Na região do Fayum, próximo da cidade de Crocodilópolis, os arqueólogos descobriram um templo inteiramente dedicado ao deus crocodilo, Sebek. Em Médinet Madi existe um pequeno templo datado do Império Médio (c. 2040 a 1640 a.C.) que está bem conservado. Ele é dedicado à deusa cobra Renenutet e ao deus crocodilo Sebek. Na dinastia ptolomaica (304 a 30 a.C.) esse templo foi aumentado ao norte por um segundo templo e ao sul o templo original também foi prolongado. Em 1998 e 1999, pesquisadores da universidade de Piza chefiados pela arqueóloga Edda Bresciani, descobriram no local um terceiro templo, também da época dos Ptolomeus e também bem conservado, que foi chamado pelos estudiosos de templo duplo, porque foi dedicado a dois deuses crocodilos Sebek.
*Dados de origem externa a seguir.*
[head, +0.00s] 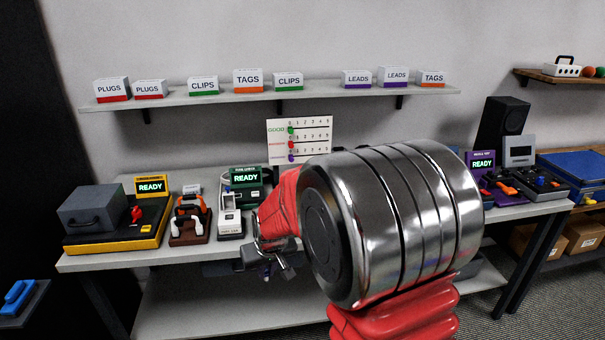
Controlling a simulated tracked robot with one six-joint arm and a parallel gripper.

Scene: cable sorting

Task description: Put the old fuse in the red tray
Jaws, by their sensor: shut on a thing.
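My gripper (267,266) is in front of the table's front edge, at the lower middle of the head view. It is shut on a small thing between its fingers, too small and too hidden to identify. My own arm's large silver and red joint covers the middle of the view and hides much of the table behind it. I cannot make out the old fuse by its looks. No red tray shows; the part of the table behind my arm is hidden.
The grey table (104,262) carries a yellow-based tester (122,223), a brown stand (190,229), a green READY unit (245,178) and a purple READY unit (482,163). A wall shelf (310,90) holds labelled boxes. A blue item (19,297) lies at lower left.
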Junto ao templo, datado do segundo ou terceiro séculos anteriores a Cristo, foram descobertos dois anexos de um tipo e destinação absolutamente únicos na arqueologia egípcia. Cada anexo revelou a existência de 30 a 40 ovos de crocodilo, enterrados metodicamente na areia, a maior parte contendo embriões em diferentes etapas de evolução. Esses ovos e ainda a presença nos dois anexos de um tanque quadrado com cerca de 30 cm de profundidade permitiram concluir que se tratava de uma espécie de berçario dos crocodilos sagrados, destinado à eclosão dos ovos. É a primeira evidência que se tem de que os egípcios criavam estes répteis mortais a partir dos ovos, para adoração e oferenda em sacrifício ao deus crocodilo Sebek. Sem dúvida, os répteis recém-nascidos passavam algum tempo na água dos tanques antes de serem sacrificados, mumificados e vendidos aos devotos daquela divindade que vinham em peregrinação ao templo e que, então, podiam ofertá-los como ex-votos na capela da necrópole local dos animais sagrados. A prática de sacrificar animais recém-nascidos é bem conhecida no antigo Egito para várias espécies de animais sagrados, principalmente gatos, como vimos acima, mas esta foi a primeira vez que se encontrou algo semelhante com relação aos crocodilos.